◆ WHAT THE TASK REQUIRES ◆
Print again only this span: the line with "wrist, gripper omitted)", the line with "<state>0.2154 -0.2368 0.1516", and all lines between them, exactly as given.

◆ PROVIDED RECORDS ◆
_ _ _ _ _ _ _

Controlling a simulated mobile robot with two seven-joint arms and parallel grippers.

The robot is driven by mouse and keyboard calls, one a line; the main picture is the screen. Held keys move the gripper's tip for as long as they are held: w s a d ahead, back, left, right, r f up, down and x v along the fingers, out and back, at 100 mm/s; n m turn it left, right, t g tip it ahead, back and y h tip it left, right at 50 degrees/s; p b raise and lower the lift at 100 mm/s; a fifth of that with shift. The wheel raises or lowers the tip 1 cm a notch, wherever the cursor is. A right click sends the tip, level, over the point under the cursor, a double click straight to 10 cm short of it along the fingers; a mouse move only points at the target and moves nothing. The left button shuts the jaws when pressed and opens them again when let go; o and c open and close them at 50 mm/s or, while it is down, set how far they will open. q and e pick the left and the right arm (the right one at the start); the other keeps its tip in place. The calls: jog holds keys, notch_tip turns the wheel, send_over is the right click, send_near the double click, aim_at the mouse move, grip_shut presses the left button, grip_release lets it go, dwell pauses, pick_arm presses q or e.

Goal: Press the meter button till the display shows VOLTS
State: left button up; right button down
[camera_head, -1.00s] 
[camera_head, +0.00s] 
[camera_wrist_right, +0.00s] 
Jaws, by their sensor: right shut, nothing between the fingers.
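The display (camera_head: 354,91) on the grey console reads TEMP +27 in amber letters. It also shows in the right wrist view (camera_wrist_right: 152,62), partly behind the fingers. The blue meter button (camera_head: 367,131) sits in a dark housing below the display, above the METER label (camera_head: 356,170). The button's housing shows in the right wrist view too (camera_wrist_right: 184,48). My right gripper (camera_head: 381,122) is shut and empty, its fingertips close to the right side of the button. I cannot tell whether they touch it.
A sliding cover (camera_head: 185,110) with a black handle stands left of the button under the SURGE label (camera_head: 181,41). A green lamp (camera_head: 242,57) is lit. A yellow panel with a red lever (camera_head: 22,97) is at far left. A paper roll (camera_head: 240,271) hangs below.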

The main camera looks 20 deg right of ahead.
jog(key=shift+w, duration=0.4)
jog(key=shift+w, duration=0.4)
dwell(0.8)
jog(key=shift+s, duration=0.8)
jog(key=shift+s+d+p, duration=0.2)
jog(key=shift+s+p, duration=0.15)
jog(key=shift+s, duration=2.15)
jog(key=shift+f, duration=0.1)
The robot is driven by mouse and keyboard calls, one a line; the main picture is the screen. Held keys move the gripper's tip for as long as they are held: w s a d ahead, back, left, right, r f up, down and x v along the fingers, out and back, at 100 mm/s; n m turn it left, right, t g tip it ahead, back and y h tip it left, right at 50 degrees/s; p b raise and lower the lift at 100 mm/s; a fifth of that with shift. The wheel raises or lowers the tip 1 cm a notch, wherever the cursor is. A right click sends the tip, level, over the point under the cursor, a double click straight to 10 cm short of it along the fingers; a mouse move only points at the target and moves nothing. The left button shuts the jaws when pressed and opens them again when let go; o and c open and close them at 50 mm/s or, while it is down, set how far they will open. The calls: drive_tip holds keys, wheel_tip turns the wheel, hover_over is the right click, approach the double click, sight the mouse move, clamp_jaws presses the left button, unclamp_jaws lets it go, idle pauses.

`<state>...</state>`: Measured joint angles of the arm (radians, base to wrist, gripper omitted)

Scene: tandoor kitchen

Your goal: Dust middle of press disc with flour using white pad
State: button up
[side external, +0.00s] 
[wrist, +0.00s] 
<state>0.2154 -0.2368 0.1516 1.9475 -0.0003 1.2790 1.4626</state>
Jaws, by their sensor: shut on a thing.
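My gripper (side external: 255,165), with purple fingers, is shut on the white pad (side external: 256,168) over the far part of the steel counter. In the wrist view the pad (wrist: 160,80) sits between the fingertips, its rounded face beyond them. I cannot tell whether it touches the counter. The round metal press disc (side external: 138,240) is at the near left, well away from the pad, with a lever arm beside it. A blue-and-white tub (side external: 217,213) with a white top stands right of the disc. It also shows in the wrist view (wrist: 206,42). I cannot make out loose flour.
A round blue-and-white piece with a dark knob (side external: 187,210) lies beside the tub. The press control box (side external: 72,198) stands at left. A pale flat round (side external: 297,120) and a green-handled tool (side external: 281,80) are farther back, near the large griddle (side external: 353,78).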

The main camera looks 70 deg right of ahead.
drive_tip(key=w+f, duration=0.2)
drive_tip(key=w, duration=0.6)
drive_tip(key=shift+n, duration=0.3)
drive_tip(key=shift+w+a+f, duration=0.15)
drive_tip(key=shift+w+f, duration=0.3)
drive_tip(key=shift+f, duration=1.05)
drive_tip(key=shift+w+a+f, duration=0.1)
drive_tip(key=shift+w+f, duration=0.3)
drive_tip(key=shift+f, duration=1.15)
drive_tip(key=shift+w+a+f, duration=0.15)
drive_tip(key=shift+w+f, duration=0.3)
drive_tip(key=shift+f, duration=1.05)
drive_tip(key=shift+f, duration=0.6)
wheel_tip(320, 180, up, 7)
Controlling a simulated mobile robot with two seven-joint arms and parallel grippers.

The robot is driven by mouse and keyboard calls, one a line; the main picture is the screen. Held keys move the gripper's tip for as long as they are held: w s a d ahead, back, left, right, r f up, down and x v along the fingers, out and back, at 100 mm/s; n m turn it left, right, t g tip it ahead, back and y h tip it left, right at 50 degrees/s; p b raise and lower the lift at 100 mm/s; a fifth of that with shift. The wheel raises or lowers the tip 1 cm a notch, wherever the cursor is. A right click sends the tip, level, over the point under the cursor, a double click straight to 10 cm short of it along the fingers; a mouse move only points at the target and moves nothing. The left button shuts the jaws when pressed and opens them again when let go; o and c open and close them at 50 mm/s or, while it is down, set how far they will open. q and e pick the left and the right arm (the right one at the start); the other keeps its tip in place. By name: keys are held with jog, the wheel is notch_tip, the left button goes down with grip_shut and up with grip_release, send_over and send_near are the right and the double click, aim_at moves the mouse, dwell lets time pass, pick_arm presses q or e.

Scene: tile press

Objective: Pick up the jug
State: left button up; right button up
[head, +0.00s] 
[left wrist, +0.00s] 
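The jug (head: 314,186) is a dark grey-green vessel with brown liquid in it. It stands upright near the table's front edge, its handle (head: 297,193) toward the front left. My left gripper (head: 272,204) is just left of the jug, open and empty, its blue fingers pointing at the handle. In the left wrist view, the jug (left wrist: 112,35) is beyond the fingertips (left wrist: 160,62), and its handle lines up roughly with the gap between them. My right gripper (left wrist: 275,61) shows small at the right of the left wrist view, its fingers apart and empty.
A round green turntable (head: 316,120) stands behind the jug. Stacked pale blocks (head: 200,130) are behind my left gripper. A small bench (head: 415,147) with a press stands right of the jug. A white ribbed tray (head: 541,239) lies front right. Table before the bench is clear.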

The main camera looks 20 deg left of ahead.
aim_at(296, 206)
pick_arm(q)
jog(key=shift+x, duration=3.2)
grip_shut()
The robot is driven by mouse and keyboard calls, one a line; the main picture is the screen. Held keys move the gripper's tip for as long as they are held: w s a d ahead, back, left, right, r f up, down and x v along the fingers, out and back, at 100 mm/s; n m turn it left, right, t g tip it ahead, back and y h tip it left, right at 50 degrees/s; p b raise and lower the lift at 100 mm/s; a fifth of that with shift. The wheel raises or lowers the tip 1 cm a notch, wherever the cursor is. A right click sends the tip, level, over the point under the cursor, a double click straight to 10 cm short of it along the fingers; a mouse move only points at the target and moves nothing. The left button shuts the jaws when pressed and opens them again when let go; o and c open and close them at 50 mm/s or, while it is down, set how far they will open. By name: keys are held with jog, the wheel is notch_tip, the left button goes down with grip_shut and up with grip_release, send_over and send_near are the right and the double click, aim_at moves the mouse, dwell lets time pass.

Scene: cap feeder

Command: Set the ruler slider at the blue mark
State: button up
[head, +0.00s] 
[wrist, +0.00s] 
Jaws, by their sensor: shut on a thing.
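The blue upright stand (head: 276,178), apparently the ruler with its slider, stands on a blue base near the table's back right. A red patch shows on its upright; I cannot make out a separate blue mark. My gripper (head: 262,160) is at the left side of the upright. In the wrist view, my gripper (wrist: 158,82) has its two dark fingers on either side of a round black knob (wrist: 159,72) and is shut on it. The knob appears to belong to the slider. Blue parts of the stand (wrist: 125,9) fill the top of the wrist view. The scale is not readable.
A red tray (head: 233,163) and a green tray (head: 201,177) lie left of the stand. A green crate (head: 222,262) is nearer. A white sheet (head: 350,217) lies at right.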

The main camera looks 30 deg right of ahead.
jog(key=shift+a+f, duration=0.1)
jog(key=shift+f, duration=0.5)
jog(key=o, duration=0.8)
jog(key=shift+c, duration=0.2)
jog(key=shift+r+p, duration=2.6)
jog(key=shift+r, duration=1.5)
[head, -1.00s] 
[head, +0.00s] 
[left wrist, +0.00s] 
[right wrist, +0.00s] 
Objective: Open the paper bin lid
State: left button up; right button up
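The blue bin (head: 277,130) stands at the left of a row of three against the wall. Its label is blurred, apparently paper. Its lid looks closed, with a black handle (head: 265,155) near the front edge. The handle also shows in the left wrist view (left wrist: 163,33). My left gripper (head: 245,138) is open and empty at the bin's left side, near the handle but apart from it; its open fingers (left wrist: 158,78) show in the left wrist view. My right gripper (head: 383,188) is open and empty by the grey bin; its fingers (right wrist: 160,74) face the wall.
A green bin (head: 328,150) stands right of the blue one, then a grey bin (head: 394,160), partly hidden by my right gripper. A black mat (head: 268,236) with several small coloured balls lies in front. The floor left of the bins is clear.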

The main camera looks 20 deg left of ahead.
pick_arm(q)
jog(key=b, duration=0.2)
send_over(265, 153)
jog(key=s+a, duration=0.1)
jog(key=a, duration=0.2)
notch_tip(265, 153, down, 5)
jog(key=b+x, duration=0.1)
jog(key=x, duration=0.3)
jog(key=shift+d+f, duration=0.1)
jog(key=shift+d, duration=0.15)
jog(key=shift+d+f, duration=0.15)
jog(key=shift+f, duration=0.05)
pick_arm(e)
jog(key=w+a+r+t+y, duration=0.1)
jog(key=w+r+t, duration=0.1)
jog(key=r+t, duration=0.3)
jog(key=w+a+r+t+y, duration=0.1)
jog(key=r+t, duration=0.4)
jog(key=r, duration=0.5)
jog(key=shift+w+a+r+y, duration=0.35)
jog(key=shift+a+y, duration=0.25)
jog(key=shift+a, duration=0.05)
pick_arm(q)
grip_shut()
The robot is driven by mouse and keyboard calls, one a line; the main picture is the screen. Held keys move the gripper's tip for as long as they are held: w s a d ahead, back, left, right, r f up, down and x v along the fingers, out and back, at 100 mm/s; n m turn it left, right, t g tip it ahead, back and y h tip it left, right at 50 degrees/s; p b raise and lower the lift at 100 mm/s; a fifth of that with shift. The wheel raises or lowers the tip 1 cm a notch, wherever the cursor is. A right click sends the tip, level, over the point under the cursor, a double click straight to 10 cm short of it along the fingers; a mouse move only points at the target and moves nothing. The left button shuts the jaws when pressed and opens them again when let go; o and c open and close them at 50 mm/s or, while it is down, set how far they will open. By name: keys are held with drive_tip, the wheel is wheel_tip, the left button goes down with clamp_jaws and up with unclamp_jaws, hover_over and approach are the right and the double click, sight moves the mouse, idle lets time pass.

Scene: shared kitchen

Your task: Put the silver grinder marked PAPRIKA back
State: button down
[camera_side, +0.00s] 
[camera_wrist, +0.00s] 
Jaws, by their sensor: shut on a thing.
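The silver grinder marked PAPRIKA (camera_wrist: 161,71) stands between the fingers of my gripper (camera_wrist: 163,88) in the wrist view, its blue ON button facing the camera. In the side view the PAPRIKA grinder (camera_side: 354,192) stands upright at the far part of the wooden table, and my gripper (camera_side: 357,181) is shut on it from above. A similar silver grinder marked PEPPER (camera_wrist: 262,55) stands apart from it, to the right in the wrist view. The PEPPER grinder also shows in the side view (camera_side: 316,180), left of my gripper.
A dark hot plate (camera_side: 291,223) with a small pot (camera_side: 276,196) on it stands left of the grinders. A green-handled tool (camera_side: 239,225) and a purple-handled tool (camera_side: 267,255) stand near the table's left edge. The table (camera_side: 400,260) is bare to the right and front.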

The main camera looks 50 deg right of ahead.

_ _ _ _ _ _ _

◆ TASK ANSWER ◆
`<state>...</state>`: Measured joint angles of the arm (radians, base to wrist, gripper omitted)

Scene: tandoor kitchen

Your goal: Dust middle of press disc with flour using white pad
State: button up
[side external, +0.00s] 
[wrist, +0.00s] 
<state>0.2154 -0.2368 0.1516 1.9475 -0.0003 1.2790 1.4626</state>

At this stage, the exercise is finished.